Only one person has to see a situation as a conflict for it to be one. If you perceive something to be a conflict but someone else does not, the challenge is to get the other party to see the situation from your perspective and to listen long enough to see how your viewpoint may ultimately impact them. In return, you must listen to the other party’s point of view to begin the process of mutual understanding.
• The “I Message” is about stating the situation’s importance to you
• The “Clarify and Define” Step gives you the opportunity to say how the situation impacts you, and
• “Soliciting the Other Person’s Perspective” gets the dialogue started.
This process may help bring the other party to the table to open up a dialogue.
What if I am willing to be collaborative, but they aren’t?
One option is to try and coax the other party to the table. But another solution may be to rethink the situation. What do you have to gain by confronting the situation? Perhaps the other person knows more about the situation and sees that discussing it will only prolong the conflict without solving anything. Is collaboration REALLY your best option in this situation?
How do I probe deeper to determine the true source of the conflict?
A conflict is often deeper than what appears. Sometimes you have to probe deeper than the surface events to find out what is really bothering the parties in the conflict. One way to work through these iterations is to respond to the other person’s feelings, listening and accepting an outside perspective rather than simply restating your own ideas. Stand up for yourself and the importance of the issue to you, but be tolerant of the other person’s viewpoints. By getting all ideas out in the open, you increase the likelihood of finding out what are the real problems behind the conflict.
What if my boss demands a particular conflict resolution style, such as always being collaborative or expects me to be accommodating?
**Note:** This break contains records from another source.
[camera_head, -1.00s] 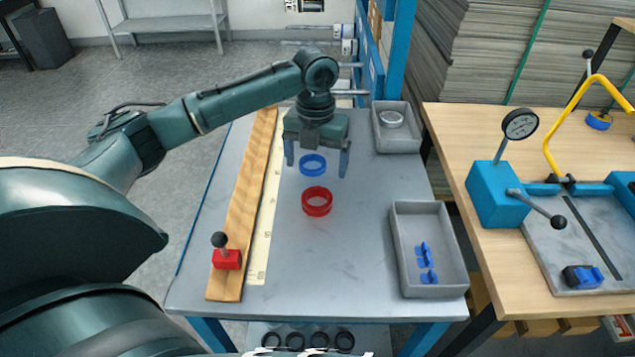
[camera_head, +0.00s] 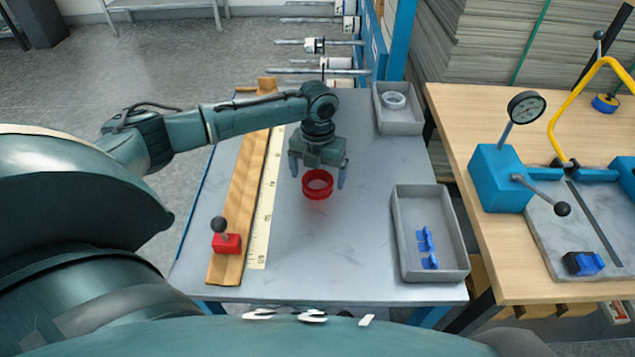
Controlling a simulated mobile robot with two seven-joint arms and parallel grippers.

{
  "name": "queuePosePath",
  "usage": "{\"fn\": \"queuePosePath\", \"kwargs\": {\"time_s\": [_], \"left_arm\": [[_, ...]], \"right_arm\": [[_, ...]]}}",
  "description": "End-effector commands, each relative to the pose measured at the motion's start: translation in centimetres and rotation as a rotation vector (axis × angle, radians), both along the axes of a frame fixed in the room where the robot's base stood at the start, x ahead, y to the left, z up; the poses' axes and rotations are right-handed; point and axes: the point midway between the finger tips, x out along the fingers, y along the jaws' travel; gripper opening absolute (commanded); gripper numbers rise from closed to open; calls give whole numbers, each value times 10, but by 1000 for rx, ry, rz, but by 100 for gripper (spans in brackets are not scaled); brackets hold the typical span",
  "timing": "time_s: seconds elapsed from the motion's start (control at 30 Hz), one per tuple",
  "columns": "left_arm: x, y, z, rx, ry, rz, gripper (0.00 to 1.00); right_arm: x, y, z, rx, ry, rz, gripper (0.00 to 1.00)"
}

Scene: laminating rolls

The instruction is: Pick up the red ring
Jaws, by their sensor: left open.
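The red ring (camera_head: 318,194) lies flat on the grey table (camera_head: 340,262), right of the wooden strip. My left gripper (camera_head: 318,176) is open and points down, with its fingers apart. In the head view one finger shows left of the ring's upper part and the other right of it. The ring is not gripped. I cannot tell the exact height of the fingertips above the table. A blue ring seen earlier does not show now. My right gripper is not in view.
A wooden strip (camera_head: 243,190) with a scale and a red knobbed block (camera_head: 227,243) lies left. On the right stand a grey tray with blue clips (camera_head: 426,240) and a smaller tray with a pale ring (camera_head: 394,101). The table's front middle is clear.

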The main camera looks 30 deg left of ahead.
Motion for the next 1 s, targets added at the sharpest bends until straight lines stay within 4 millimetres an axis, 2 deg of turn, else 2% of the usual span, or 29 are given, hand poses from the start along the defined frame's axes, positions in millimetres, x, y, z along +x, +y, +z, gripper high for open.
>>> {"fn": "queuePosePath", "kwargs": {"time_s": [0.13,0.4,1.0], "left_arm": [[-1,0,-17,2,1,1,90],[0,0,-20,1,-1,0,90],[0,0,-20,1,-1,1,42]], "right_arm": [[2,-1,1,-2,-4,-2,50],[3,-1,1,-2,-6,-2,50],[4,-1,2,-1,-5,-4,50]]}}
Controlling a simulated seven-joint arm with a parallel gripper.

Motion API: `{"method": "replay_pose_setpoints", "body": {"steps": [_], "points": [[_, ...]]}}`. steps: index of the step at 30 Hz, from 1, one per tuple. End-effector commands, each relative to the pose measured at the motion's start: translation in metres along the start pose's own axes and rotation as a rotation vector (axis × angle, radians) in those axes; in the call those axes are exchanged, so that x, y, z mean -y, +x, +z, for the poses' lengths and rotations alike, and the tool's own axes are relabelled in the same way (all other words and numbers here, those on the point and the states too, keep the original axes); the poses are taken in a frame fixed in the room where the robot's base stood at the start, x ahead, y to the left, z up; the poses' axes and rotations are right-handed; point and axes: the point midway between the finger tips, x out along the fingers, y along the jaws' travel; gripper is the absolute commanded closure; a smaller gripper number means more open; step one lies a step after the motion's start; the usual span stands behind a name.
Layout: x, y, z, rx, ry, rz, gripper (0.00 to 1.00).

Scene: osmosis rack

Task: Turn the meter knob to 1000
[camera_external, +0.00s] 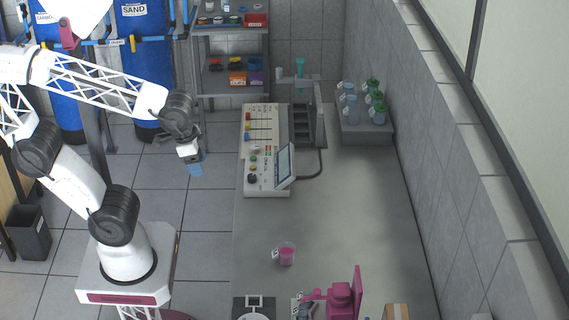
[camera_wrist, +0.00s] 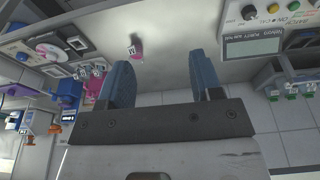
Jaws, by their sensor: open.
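The control panel (camera_external: 262,150) is a long pale box on the left edge of the bench in the external view, with coloured buttons and a tilted screen (camera_external: 285,165). A black knob (camera_external: 252,179) sits at its near end. In the wrist view the black knob (camera_wrist: 249,12) shows at the top right, above the meter screen (camera_wrist: 268,46). I cannot read the knob's setting. My gripper (camera_external: 195,168) has blue fingers and hangs in the air left of the panel, apart from it. In the wrist view its fingers (camera_wrist: 160,88) are spread, with nothing between them.
A beaker of pink liquid (camera_external: 286,254) stands on the bench nearer the camera. Bottles (camera_external: 376,103) stand on a grey block at the right wall. The middle of the bench is clear.

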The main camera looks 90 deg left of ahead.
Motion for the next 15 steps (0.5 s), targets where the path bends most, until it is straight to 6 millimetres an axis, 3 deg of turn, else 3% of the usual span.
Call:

While it is fairly commonplace that others will expect you to behave in a manner in which they have become accustomed, it is never too late to begin changing your behavior. For those who attempt to predict your behavior or to force you into certain behaviors, they must realize that not all conflict situations require the same approach. If you think there is more to be gained by being accommodating, then use that style. If you have more to gain by avoiding, then that style should be the one you choose. Ultimately the choice on how to deal with conflict is yours, you have to be able to stand by the choices you make. If others try and force you into certain behaviors, you may eventually have to gather your strength and try a different approach that will serve as a declaration of independence.